Tip: The Router ID value is a 32-bit binary number that uniquely identifies the router in the OSPF autonomous system. This value is the highest IP address on any active interface and is also used to break a tie between OSPF routers when selecting the designated router (DR) and backup designated router (BDR).

To configure an OSPF router in a single Non-Broadcast Multiple Access (NBMA) area, you must be familiar with OSPF neighbor subinterface configuration. Here's where the metal meets the road. As I mentioned at the beginning of this article, my Routing exam included a few simulation questions, and one of them required the knowledge and skills to configure OSPF in an NBMA network. One interesting note: Unlike the new CCNA exam simulators, the Routing exam simulation did support the use of the (?) for simulator-supported commands. That is, you could type the question mark to get a list of supported commands that included the command you were required to use to solve the configuration issue. The exam notifies you that this is a supported feature, but reminds you that it only displays the top-level type commands. What it displays is helpful when you're working against the clock and your mind goes blank. I tried the ? command many times during my simulator but only received the necessary help for first-level commands such as show or router ospf. So while the software operates like a real router, because it's a simulator, it only supports a subset of the actual commands you can type in at the command prompt.

For OSPF configuration in a NBMA mode, the commands used are:

interface serial number.subinterface-number multipoint
router ospf process-id
network address wildcard-mask area area-id

In a NBMA mode, OSPF operates very much like it does in a broadcast network where the routers exchange update traffic to identify their neighbors and elect a DR and BDR. Configuration of neighbors is required, however, with the neighbor ip-address command, and neighbors must belong to the same subnet. Once configured, the OSPF operation can be verified with the commands show ip protocols for routing protocol configuration, show ip route ospf for routing table updates, show ip ospf neighbor and show ip ospf database.

OSPF Areas
OSPF in a multi-area internetwork creates some challenges such as frequent SPF calculations, larger routing tables and link-state tables. OSPF was designed to operate under such conditions and adds the use of hierarchical routing and intra-area routing to reduce the SPF calculations and routing table sizes. This also adds to the network new types of OSPF routers; Internal, Backbone, ABR (Area Border Router), and ASBR (Autonomous System Boundary Router). You also have to consider the six LSA types, five area types, and internal vs. external route updates types. (For brevity, I have to cut this topic short since an entire article still may not do it justice.)

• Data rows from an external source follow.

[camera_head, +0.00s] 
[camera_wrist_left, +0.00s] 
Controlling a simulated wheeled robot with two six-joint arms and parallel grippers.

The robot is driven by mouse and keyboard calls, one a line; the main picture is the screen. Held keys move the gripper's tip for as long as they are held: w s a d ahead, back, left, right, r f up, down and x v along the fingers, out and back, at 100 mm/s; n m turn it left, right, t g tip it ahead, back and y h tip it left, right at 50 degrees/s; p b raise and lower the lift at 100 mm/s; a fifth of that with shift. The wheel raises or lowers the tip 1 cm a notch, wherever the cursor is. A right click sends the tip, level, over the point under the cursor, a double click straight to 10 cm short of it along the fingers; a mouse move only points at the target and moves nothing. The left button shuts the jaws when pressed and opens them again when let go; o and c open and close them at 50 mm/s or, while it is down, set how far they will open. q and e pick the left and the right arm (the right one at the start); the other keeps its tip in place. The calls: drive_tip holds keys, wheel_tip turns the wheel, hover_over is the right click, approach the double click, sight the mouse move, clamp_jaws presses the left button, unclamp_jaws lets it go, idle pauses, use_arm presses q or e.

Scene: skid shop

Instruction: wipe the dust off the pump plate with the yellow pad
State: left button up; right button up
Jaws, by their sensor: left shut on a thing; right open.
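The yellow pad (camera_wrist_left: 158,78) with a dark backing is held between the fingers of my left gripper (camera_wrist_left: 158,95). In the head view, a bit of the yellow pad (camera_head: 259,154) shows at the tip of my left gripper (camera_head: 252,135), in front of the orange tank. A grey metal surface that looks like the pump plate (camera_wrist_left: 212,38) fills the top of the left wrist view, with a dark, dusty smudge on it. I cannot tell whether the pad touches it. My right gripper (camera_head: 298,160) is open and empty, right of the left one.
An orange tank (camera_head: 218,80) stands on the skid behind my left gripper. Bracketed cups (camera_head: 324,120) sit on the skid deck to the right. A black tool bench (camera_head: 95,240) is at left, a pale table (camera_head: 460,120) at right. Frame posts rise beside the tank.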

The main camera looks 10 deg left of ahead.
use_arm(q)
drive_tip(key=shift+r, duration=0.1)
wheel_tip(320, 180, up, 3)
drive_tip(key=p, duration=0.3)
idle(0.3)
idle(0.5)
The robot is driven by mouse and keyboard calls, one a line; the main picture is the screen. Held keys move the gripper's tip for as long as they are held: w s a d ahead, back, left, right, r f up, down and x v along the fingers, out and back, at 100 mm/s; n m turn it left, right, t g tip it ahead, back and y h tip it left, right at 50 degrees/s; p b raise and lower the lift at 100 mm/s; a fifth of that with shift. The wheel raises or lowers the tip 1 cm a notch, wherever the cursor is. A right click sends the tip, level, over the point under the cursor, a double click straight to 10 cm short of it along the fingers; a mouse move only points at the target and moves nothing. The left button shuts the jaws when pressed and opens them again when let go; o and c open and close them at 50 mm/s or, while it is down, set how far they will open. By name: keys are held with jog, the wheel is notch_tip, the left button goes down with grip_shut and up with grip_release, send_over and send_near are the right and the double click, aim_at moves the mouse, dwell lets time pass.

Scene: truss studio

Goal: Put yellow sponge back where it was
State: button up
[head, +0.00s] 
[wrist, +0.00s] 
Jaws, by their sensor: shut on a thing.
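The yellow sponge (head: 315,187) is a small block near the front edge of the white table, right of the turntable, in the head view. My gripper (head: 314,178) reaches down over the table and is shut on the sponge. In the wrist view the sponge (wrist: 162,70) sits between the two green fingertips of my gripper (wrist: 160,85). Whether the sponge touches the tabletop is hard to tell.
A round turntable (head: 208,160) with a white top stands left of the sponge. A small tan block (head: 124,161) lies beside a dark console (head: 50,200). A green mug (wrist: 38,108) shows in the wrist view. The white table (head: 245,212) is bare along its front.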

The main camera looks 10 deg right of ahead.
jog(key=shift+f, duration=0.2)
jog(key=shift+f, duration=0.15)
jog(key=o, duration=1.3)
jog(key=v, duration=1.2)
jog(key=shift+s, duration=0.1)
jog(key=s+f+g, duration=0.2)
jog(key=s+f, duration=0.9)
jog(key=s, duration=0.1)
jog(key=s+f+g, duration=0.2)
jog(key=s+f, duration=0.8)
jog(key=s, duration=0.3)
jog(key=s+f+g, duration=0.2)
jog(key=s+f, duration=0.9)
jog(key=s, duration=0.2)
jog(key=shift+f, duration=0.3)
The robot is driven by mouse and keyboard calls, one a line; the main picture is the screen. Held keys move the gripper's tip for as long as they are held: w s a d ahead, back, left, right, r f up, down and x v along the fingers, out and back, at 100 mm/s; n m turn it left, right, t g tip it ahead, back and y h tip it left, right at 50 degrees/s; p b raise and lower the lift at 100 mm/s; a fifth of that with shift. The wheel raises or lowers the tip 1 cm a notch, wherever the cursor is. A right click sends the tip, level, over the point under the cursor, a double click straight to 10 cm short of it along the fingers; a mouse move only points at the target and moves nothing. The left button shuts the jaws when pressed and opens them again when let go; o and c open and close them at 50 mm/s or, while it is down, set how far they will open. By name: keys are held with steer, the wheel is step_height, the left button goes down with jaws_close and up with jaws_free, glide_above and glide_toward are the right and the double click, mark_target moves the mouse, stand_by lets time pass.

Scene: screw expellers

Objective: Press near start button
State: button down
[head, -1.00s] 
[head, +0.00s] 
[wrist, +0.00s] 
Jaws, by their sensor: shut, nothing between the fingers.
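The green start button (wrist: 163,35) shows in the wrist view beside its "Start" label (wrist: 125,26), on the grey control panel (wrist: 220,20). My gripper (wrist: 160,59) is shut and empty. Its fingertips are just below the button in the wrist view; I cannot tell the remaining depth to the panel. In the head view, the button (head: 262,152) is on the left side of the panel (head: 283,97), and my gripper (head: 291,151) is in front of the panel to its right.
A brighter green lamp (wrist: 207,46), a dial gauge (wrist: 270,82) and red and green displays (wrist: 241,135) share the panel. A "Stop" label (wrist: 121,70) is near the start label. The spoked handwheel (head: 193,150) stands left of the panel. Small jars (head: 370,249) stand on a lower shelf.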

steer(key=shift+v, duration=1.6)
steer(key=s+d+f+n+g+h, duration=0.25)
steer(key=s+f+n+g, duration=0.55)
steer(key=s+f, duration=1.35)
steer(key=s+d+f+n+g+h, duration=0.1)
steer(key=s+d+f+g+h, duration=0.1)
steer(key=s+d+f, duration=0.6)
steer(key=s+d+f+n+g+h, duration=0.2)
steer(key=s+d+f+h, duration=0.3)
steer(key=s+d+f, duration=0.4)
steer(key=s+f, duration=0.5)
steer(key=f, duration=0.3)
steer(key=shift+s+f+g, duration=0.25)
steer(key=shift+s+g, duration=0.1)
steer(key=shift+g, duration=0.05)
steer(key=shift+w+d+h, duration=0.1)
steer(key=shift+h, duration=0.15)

Tip: There's so much to learn when it comes to OSPF, that it should probably have an exam of its own. Take the information in stride and study it many times over. Refer to multiple study resources and don't forget the hands-on.

IS-IS
IS-IS is also a vendor-neutral routing protocol, which shares similarities with OSPF and BGP. IS-IS doesn't have a backbone area like the OSPF area 0. The IS-IS backbone is a contiguous collection of Level 2-capable routers, each of which can be in a different area. An IS-IS routing domain is similar to a BGP autonomous system. A routing domain is a collection of areas under an administration that implements routing policies within the domain. A two-level hierarchy is used to support large IS-IS routing domains. A large domain may be administratively divided into areas. Each system resides in exactly one area. Routing within an area is referred to as Level 1 routing. Routing between areas is referred to as Level 2 routing. A Level 2 IS keeps track of the paths to destination areas. A Level 1 IS keeps track of the routing within its own area. For a packet destined for another area, a Level 1 IS sends the packet to the nearest Level 2 IS in its own area, regardless of what the destination area is. Then the packet travels via Level 2 routing to the destination area, where it may travel via Level 1 routing to the destination.

Tip: Be sure you understand the link cost calculation used by IS-IS, L1 and L2 router types, and the format of NSAP addresses.

To enable IS-IS and specify the area for each instance of the IS-IS routing process on a Cisco router, the followin commands are required to assign the routing process to an interface instead of a network:

router isis [area tag]
net network-entity-title
interface interface-type interface-number
ip router isis [area tag]
ipaddress ip-address-mask

Routers running IS-IS will send hello packets out all IS-IS-enabled interfaces to discover neighbors and establish adjacencies if their hello packets contain information that meet the criteria of matching authentication, IS-type and MTU size. Routers may build a link-state packet (LSP) based upon their local interfaces that are configured for IS-IS and prefixes learned from other adjacent routers, and all routers will construct their link-state database from these LSPs. Then a shortest-path tree (SPT) is calculated by each IS, and from this SPT the routing table is built.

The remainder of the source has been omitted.